I have motions coming out of my eyeballs. Not literally. But it feels like it. I'm on page 42 of motion writing for this week. More reply briefs will be due next week. It's not just boiler plate stuff either. Most of my motion brief are for dispositive motions. I wouldn't be surprised if, after this weekend, my eyeballs will have lost the ability to focus on anything that is not back lit. "Oh, you say you are my son? Sorry, my eyeballs do not recognize you because you are not on a computer screen!"
Now that I work for the government, I have been looking into special tuition repayment programs. If I work for the government for ten years, the remainder of my student loan debt will be forgiven! This is pretty awesome considering that I will otherwise not be able to pay off my debt in less than 15-20 years. To qualify for the program, I have to be on a qualifying repayment program. One is based upon income. If I chose income-based repayment, this will reduce my monthly student loan payment by $700! This is incredible! And yes, I currently pay north of $700 per month now.
Although, I am nearly jumping for joy at the thought of having extra money (we currently pay about $700/month for childcare now as well so... it would be like having free childcare- amazing!), I am a little nervous. If I am not able to stay in a government/nonprofit job for 10 years, I will have so much principle left to pay off. Under the income based plan, I would pretty much just be paying a portion of my interest only. Do I roll the dice and take this chance? I hate rolling dice.
My boss has told me repeatedly that they are trying to keep me in a long term position. This gives me hope. But just recently another attorney asked if he could reassign one of clients (a government agency) to me because he was overwhelmed with work. My boss basically told him she couldn't do that because I could be gone tomorrow. This takes away my hope. I hate uncertainty almost as much as I hate rolling the dice.

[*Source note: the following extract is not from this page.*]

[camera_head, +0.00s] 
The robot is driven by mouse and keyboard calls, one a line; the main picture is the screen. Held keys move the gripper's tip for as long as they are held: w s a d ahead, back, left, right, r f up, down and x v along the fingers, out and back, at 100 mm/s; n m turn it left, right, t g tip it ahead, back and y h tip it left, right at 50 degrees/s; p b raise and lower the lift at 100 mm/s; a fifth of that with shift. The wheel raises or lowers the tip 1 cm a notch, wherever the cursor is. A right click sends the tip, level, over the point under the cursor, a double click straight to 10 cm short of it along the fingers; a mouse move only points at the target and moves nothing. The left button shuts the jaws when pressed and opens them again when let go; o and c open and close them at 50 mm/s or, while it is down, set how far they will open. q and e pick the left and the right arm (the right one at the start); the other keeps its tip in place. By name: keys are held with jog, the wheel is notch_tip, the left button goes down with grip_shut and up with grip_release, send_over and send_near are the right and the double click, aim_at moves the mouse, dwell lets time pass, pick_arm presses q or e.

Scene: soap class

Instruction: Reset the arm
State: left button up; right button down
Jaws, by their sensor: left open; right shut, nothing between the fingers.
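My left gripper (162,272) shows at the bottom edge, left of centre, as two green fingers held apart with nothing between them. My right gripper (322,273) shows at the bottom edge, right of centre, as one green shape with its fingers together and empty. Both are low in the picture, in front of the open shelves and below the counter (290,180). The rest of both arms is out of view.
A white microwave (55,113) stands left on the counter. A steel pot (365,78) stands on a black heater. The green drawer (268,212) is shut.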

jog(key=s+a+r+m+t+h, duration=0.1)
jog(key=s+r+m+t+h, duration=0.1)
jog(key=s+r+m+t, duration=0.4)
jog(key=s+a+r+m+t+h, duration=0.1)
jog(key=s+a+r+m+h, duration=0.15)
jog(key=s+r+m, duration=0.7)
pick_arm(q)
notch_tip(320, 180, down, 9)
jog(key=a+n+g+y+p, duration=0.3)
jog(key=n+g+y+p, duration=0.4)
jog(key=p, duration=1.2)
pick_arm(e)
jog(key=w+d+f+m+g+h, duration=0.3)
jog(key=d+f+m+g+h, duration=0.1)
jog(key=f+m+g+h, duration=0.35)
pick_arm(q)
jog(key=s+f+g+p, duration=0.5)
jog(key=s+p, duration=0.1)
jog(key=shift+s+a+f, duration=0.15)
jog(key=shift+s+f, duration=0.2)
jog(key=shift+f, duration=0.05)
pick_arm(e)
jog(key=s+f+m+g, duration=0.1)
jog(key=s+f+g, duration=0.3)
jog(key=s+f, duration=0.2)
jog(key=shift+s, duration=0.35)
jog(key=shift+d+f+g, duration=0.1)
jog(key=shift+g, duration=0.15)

In other news, today was the Seattle Superbowl Parade. My husband took Jacob while I, unfortunately, had to work. It was pure madness as nearly one million people filled the streets to watch the Seahawks parade by with the Lombardi trophy. Ferries were backed up for hours and my husband had to park over a mile away just to walk to the ferry. Despite this, I was so sad I could not be there. (Apparently Lynch was throwing Skittles! And my husband got pretty close to Russell Wilson.) At least Jacob will have those memories.....
I was really nervous that Jacob would get lost so I wrote my husband's cell phone number on his arm just in case they got separated. In light of the fact that the temps were supposed to hover int he mid-twenties and they would be outside for hours, I also packed a fleece blanket in Jacob's backpack. I don't like how paranoid parenthood has made me.